DATA FOR THIS EXERCISE

= = = = = = =

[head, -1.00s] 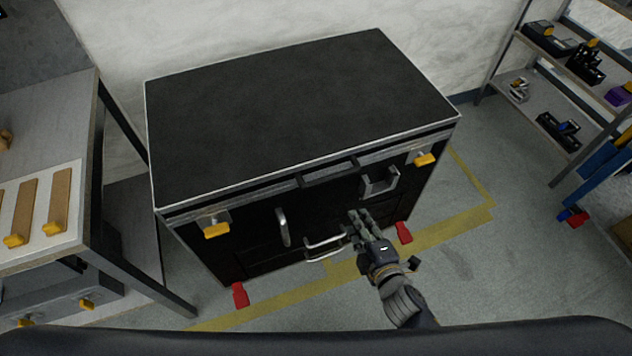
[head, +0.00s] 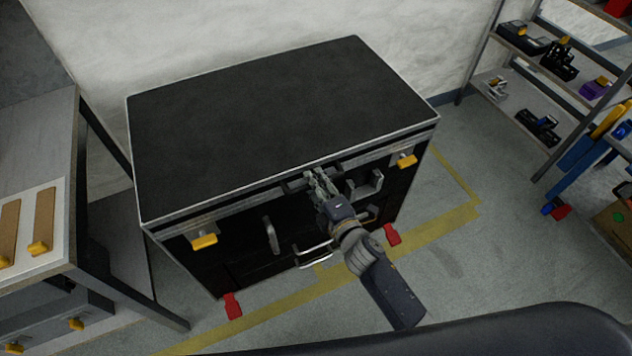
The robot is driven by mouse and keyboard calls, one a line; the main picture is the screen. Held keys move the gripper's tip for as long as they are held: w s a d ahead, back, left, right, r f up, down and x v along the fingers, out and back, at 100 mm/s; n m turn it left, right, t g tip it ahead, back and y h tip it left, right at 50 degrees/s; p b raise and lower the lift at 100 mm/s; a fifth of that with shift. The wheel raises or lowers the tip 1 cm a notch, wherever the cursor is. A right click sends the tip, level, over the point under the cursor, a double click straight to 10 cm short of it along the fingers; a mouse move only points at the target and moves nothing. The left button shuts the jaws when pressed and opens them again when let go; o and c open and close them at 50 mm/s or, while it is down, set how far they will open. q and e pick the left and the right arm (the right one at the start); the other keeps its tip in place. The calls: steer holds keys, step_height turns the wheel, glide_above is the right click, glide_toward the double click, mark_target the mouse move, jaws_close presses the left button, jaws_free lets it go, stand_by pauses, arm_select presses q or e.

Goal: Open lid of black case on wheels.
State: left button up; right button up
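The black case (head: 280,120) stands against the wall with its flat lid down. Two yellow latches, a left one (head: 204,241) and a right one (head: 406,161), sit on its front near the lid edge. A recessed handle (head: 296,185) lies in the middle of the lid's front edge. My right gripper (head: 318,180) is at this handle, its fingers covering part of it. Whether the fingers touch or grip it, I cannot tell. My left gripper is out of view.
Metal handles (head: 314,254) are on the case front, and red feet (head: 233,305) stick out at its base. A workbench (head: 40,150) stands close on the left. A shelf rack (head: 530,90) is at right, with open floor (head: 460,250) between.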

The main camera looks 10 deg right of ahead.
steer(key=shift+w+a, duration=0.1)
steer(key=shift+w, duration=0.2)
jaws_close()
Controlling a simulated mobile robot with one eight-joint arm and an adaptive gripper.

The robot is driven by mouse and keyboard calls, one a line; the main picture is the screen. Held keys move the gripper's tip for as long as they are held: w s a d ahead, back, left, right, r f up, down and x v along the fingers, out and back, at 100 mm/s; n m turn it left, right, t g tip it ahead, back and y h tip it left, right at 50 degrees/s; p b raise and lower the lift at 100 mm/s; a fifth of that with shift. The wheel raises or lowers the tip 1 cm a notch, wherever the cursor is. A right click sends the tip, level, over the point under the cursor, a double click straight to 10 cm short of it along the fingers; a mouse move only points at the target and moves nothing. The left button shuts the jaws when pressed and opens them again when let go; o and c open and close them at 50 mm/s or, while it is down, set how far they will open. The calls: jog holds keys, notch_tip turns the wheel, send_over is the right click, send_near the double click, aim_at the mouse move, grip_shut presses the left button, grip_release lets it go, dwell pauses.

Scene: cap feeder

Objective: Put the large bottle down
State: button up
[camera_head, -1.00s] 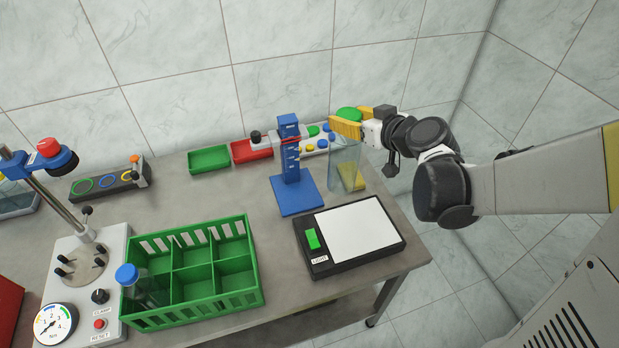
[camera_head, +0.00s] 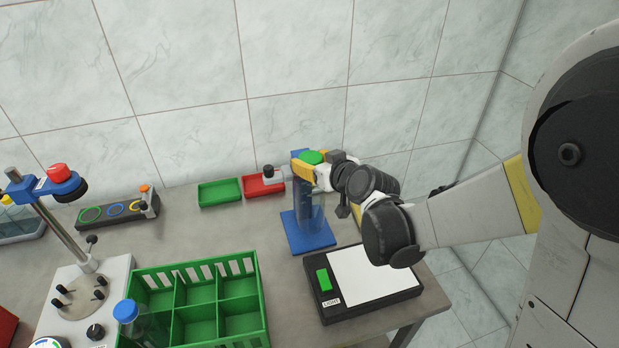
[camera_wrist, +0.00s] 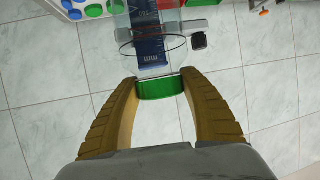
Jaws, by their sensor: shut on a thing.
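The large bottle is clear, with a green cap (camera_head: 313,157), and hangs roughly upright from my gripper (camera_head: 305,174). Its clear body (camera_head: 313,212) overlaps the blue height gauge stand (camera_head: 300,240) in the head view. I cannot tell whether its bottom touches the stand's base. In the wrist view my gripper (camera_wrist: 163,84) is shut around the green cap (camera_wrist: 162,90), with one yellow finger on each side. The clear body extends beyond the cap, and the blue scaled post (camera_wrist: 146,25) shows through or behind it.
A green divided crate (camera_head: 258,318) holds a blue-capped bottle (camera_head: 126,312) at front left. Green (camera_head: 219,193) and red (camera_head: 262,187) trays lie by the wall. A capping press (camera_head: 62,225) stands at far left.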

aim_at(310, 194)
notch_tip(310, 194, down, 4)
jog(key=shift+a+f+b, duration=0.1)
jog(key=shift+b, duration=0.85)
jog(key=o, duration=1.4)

= = = = = = =

STATED PROBLEM
Copy every line of the data word for word, omitting the images.

WRITTEN ANSWER
[head, -1.00s] 
[head, +0.00s] 
The robot is driven by mouse and keyboard calls, one a line; the main picture is the screen. Held keys move the gripper's tip for as long as they are held: w s a d ahead, back, left, right, r f up, down and x v along the fingers, out and back, at 100 mm/s; n m turn it left, right, t g tip it ahead, back and y h tip it left, right at 50 degrees/s; p b raise and lower the lift at 100 mm/s; a fifth of that with shift. The wheel raises or lowers the tip 1 cm a notch, wherever the cursor is. A right click sends the tip, level, over the point under the cursor, a double click straight to 10 cm short of it along the fingers; a mouse move only points at the target and moves nothing. The left button shuts the jaws when pressed and opens them again when let go; o and c open and close them at 50 mm/s or, while it is down, set how far they will open. q and e pick the left and the right arm (the right one at the start); the other keeps its tip in place. The calls: steer holds keys, step_height turns the wheel, glide_above is the right click, glide_toward the double click, mark_target the mouse move, jaws_close presses the left button, jaws_free lets it go, stand_by pauses, arm_select presses q or e.

Goal: Open lid of black case on wheels.
State: left button up; right button up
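The black case (head: 280,120) stands against the wall with its flat lid down. Two yellow latches, a left one (head: 204,241) and a right one (head: 406,161), sit on its front near the lid edge. A recessed handle (head: 296,185) lies in the middle of the lid's front edge. My right gripper (head: 318,180) is at this handle, its fingers covering part of it. Whether the fingers touch or grip it, I cannot tell. My left gripper is out of view.
Metal handles (head: 314,254) are on the case front, and red feet (head: 233,305) stick out at its base. A workbench (head: 40,150) stands close on the left. A shelf rack (head: 530,90) is at right, with open floor (head: 460,250) between.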

The main camera looks 10 deg right of ahead.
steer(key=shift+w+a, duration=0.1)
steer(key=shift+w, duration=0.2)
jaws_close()
Controlling a simulated mobile robot with one eight-joint arm and an adaptive gripper.

The robot is driven by mouse and keyboard calls, one a line; the main picture is the screen. Held keys move the gripper's tip for as long as they are held: w s a d ahead, back, left, right, r f up, down and x v along the fingers, out and back, at 100 mm/s; n m turn it left, right, t g tip it ahead, back and y h tip it left, right at 50 degrees/s; p b raise and lower the lift at 100 mm/s; a fifth of that with shift. The wheel raises or lowers the tip 1 cm a notch, wherever the cursor is. A right click sends the tip, level, over the point under the cursor, a double click straight to 10 cm short of it along the fingers; a mouse move only points at the target and moves nothing. The left button shuts the jaws when pressed and opens them again when let go; o and c open and close them at 50 mm/s or, while it is down, set how far they will open. The calls: jog holds keys, notch_tip turns the wheel, send_over is the right click, send_near the double click, aim_at the mouse move, grip_shut presses the left button, grip_release lets it go, dwell pauses.

Scene: cap feeder

Objective: Put the large bottle down
State: button up
[camera_head, -1.00s] 
[camera_head, +0.00s] 
[camera_wrist, +0.00s] 
Jaws, by their sensor: shut on a thing.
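The large bottle is clear, with a green cap (camera_head: 313,157), and hangs roughly upright from my gripper (camera_head: 305,174). Its clear body (camera_head: 313,212) overlaps the blue height gauge stand (camera_head: 300,240) in the head view. I cannot tell whether its bottom touches the stand's base. In the wrist view my gripper (camera_wrist: 163,84) is shut around the green cap (camera_wrist: 162,90), with one yellow finger on each side. The clear body extends beyond the cap, and the blue scaled post (camera_wrist: 146,25) shows through or behind it.
A green divided crate (camera_head: 258,318) holds a blue-capped bottle (camera_head: 126,312) at front left. Green (camera_head: 219,193) and red (camera_head: 262,187) trays lie by the wall. A capping press (camera_head: 62,225) stands at far left.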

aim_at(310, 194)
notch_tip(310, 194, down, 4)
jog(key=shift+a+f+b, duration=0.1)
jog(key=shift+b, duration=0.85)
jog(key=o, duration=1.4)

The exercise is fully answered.